**Aim of the exercise**
Quote the listing below in its entirety, omitting every image.

**Recorded data**
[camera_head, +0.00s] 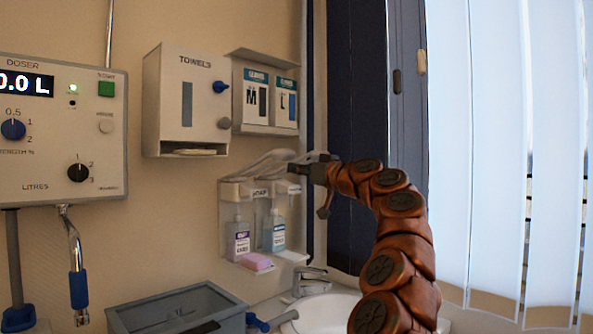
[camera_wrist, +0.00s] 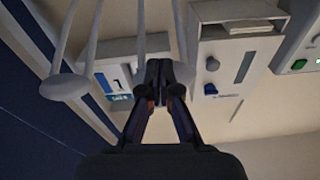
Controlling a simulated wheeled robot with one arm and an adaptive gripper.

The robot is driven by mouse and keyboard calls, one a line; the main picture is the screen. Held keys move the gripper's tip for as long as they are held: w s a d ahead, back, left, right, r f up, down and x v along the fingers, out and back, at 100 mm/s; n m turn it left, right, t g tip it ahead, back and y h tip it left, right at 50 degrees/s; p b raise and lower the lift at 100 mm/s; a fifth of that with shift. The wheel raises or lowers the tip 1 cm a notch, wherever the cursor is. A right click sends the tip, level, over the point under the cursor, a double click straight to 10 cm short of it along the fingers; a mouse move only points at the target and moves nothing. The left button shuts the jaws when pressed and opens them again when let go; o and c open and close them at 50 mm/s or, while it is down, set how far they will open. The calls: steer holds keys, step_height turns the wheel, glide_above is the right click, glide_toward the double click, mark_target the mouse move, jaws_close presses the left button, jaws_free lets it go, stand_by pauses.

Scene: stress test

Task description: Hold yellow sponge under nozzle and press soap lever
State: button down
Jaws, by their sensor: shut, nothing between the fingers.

**Result of this exercise**
[camera_head, +0.00s] 
[camera_wrist, +0.00s] 
Controlling a simulated wheeled robot with one arm and an adaptive gripper.

The robot is driven by mouse and keyboard calls, one a line; the main picture is the screen. Held keys move the gripper's tip for as long as they are held: w s a d ahead, back, left, right, r f up, down and x v along the fingers, out and back, at 100 mm/s; n m turn it left, right, t g tip it ahead, back and y h tip it left, right at 50 degrees/s; p b raise and lower the lift at 100 mm/s; a fifth of that with shift. The wheel raises or lowers the tip 1 cm a notch, wherever the cursor is. A right click sends the tip, level, over the point under the cursor, a double click straight to 10 cm short of it along the fingers; a mouse move only points at the target and moves nothing. The left button shuts the jaws when pressed and opens them again when let go; o and c open and close them at 50 mm/s or, while it is down, set how far they will open. The calls: steer holds keys, step_height turns the wheel, glide_above is the right click, glide_toward the double click, mark_target the mouse move, jaws_close presses the left button, jaws_free lets it go, stand_by pauses.

Scene: stress test

Task description: Hold yellow sponge under nozzle and press soap lever
State: button down
Jaws, by their sensor: shut, nothing between the fingers.

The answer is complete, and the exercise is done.